--- Required work ---
Without omitting anything, return the records precisely as given.

--- Dataset records ---

★ ★ ★ ★

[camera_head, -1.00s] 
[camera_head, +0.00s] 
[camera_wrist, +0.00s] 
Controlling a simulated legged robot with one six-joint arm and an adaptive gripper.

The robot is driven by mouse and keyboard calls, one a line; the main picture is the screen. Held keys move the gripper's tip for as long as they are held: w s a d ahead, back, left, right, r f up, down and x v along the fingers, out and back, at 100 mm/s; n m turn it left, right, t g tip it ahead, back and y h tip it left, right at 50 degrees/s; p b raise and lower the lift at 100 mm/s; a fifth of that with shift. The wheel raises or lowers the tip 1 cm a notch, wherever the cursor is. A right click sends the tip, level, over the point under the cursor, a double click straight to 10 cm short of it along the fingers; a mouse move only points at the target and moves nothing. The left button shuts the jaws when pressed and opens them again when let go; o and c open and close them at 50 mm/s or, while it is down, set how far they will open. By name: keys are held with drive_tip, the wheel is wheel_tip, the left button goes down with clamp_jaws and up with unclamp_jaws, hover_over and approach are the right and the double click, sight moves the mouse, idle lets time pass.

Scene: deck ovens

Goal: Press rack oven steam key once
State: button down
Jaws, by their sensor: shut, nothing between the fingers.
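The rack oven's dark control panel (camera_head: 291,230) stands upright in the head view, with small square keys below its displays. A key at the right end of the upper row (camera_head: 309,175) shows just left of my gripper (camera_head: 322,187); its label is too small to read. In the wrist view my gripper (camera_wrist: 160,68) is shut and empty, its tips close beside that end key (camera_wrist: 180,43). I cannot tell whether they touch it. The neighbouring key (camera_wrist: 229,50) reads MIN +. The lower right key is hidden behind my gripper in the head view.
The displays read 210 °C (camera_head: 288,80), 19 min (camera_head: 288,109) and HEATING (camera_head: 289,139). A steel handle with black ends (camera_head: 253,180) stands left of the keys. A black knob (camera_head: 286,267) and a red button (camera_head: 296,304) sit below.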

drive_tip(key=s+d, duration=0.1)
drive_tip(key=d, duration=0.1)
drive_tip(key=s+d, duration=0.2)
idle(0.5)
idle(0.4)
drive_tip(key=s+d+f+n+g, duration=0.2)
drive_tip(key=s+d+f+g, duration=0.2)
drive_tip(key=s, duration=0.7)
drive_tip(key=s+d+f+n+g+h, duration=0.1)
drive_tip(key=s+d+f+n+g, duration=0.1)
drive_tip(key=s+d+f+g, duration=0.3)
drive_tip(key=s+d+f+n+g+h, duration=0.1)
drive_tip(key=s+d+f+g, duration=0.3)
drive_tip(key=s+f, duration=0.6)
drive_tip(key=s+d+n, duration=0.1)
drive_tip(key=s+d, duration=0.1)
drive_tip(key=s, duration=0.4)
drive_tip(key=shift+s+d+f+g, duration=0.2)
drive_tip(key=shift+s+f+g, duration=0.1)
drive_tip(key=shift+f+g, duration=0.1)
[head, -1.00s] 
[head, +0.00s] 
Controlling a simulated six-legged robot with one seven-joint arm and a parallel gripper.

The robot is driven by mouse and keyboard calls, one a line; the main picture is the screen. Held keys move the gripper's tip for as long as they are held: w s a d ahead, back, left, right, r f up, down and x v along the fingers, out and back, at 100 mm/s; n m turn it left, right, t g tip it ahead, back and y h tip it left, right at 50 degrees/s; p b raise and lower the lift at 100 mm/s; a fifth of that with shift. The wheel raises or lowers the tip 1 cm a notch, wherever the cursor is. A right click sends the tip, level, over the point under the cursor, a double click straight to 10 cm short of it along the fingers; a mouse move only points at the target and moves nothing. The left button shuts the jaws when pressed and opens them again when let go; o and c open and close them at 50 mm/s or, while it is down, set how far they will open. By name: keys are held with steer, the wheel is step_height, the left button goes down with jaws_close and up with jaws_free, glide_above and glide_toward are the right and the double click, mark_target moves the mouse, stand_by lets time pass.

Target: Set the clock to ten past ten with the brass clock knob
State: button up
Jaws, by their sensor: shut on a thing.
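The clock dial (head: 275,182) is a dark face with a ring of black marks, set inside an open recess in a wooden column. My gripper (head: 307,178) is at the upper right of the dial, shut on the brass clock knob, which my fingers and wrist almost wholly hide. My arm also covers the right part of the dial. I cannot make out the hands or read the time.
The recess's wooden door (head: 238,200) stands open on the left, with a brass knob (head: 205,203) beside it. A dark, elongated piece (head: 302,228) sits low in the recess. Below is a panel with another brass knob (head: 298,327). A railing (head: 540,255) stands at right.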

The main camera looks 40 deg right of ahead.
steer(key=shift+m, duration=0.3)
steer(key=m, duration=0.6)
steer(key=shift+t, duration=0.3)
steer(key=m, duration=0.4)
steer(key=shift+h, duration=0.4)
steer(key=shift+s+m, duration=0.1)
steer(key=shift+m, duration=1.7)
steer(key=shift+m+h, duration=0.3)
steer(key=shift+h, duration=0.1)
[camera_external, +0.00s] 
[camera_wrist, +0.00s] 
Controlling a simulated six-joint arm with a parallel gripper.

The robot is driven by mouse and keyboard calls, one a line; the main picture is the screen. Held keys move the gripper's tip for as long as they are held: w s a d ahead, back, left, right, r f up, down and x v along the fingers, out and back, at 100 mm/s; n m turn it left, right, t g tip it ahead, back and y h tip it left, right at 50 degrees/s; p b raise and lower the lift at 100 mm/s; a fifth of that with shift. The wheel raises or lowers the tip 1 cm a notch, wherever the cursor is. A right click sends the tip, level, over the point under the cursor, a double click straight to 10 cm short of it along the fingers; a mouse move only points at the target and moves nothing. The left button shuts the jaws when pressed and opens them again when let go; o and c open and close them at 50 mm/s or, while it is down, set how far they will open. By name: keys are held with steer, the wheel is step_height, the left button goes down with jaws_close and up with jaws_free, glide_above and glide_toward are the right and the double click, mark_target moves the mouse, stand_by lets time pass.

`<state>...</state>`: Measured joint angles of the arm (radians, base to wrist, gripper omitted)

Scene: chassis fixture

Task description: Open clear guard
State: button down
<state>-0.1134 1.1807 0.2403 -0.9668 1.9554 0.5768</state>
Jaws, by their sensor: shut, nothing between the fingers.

★ ★ ★ ★

--- Task answer ---
[camera_head, -1.00s] 
[camera_head, +0.00s] 
[camera_wrist, +0.00s] 
Controlling a simulated legged robot with one six-joint arm and an adaptive gripper.

The robot is driven by mouse and keyboard calls, one a line; the main picture is the screen. Held keys move the gripper's tip for as long as they are held: w s a d ahead, back, left, right, r f up, down and x v along the fingers, out and back, at 100 mm/s; n m turn it left, right, t g tip it ahead, back and y h tip it left, right at 50 degrees/s; p b raise and lower the lift at 100 mm/s; a fifth of that with shift. The wheel raises or lowers the tip 1 cm a notch, wherever the cursor is. A right click sends the tip, level, over the point under the cursor, a double click straight to 10 cm short of it along the fingers; a mouse move only points at the target and moves nothing. The left button shuts the jaws when pressed and opens them again when let go; o and c open and close them at 50 mm/s or, while it is down, set how far they will open. By name: keys are held with drive_tip, the wheel is wheel_tip, the left button goes down with clamp_jaws and up with unclamp_jaws, hover_over and approach are the right and the double click, sight moves the mouse, idle lets time pass.

Scene: deck ovens

Goal: Press rack oven steam key once
State: button down
Jaws, by their sensor: shut, nothing between the fingers.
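The rack oven's dark control panel (camera_head: 291,230) stands upright in the head view, with small square keys below its displays. A key at the right end of the upper row (camera_head: 309,175) shows just left of my gripper (camera_head: 322,187); its label is too small to read. In the wrist view my gripper (camera_wrist: 160,68) is shut and empty, its tips close beside that end key (camera_wrist: 180,43). I cannot tell whether they touch it. The neighbouring key (camera_wrist: 229,50) reads MIN +. The lower right key is hidden behind my gripper in the head view.
The displays read 210 °C (camera_head: 288,80), 19 min (camera_head: 288,109) and HEATING (camera_head: 289,139). A steel handle with black ends (camera_head: 253,180) stands left of the keys. A black knob (camera_head: 286,267) and a red button (camera_head: 296,304) sit below.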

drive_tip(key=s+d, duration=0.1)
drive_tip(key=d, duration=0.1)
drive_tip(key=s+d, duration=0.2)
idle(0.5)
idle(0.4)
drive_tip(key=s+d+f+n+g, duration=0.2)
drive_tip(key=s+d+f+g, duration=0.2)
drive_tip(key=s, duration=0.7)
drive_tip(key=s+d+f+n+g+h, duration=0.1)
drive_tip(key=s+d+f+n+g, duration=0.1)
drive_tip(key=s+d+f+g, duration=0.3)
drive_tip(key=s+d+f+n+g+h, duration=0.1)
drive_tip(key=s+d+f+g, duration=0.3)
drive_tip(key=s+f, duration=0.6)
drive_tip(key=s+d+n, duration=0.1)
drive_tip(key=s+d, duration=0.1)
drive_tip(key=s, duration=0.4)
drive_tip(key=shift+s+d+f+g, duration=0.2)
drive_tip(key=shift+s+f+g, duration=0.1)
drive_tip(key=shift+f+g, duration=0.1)
[head, -1.00s] 
[head, +0.00s] 
Controlling a simulated six-legged robot with one seven-joint arm and a parallel gripper.

The robot is driven by mouse and keyboard calls, one a line; the main picture is the screen. Held keys move the gripper's tip for as long as they are held: w s a d ahead, back, left, right, r f up, down and x v along the fingers, out and back, at 100 mm/s; n m turn it left, right, t g tip it ahead, back and y h tip it left, right at 50 degrees/s; p b raise and lower the lift at 100 mm/s; a fifth of that with shift. The wheel raises or lowers the tip 1 cm a notch, wherever the cursor is. A right click sends the tip, level, over the point under the cursor, a double click straight to 10 cm short of it along the fingers; a mouse move only points at the target and moves nothing. The left button shuts the jaws when pressed and opens them again when let go; o and c open and close them at 50 mm/s or, while it is down, set how far they will open. By name: keys are held with steer, the wheel is step_height, the left button goes down with jaws_close and up with jaws_free, glide_above and glide_toward are the right and the double click, mark_target moves the mouse, stand_by lets time pass.

Target: Set the clock to ten past ten with the brass clock knob
State: button up
Jaws, by their sensor: shut on a thing.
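The clock dial (head: 275,182) is a dark face with a ring of black marks, set inside an open recess in a wooden column. My gripper (head: 307,178) is at the upper right of the dial, shut on the brass clock knob, which my fingers and wrist almost wholly hide. My arm also covers the right part of the dial. I cannot make out the hands or read the time.
The recess's wooden door (head: 238,200) stands open on the left, with a brass knob (head: 205,203) beside it. A dark, elongated piece (head: 302,228) sits low in the recess. Below is a panel with another brass knob (head: 298,327). A railing (head: 540,255) stands at right.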

The main camera looks 40 deg right of ahead.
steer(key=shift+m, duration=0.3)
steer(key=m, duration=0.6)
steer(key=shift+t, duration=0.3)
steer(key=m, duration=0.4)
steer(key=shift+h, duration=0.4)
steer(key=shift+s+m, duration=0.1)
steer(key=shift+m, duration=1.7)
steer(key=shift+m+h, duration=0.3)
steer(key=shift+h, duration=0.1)
[camera_external, +0.00s] 
[camera_wrist, +0.00s] 
Controlling a simulated six-joint arm with a parallel gripper.

The robot is driven by mouse and keyboard calls, one a line; the main picture is the screen. Held keys move the gripper's tip for as long as they are held: w s a d ahead, back, left, right, r f up, down and x v along the fingers, out and back, at 100 mm/s; n m turn it left, right, t g tip it ahead, back and y h tip it left, right at 50 degrees/s; p b raise and lower the lift at 100 mm/s; a fifth of that with shift. The wheel raises or lowers the tip 1 cm a notch, wherever the cursor is. A right click sends the tip, level, over the point under the cursor, a double click straight to 10 cm short of it along the fingers; a mouse move only points at the target and moves nothing. The left button shuts the jaws when pressed and opens them again when let go; o and c open and close them at 50 mm/s or, while it is down, set how far they will open. By name: keys are held with steer, the wheel is step_height, the left button goes down with jaws_close and up with jaws_free, glide_above and glide_toward are the right and the double click, mark_target moves the mouse, stand_by lets time pass.

`<state>...</state>`: Measured joint angles of the arm (radians, base to wrist, gripper omitted)

Scene: chassis fixture

Task description: Open clear guard
State: button down
<state>-0.1134 1.1807 0.2403 -0.9668 1.9554 0.5768</state>
Jaws, by their sensor: shut, nothing between the fingers.

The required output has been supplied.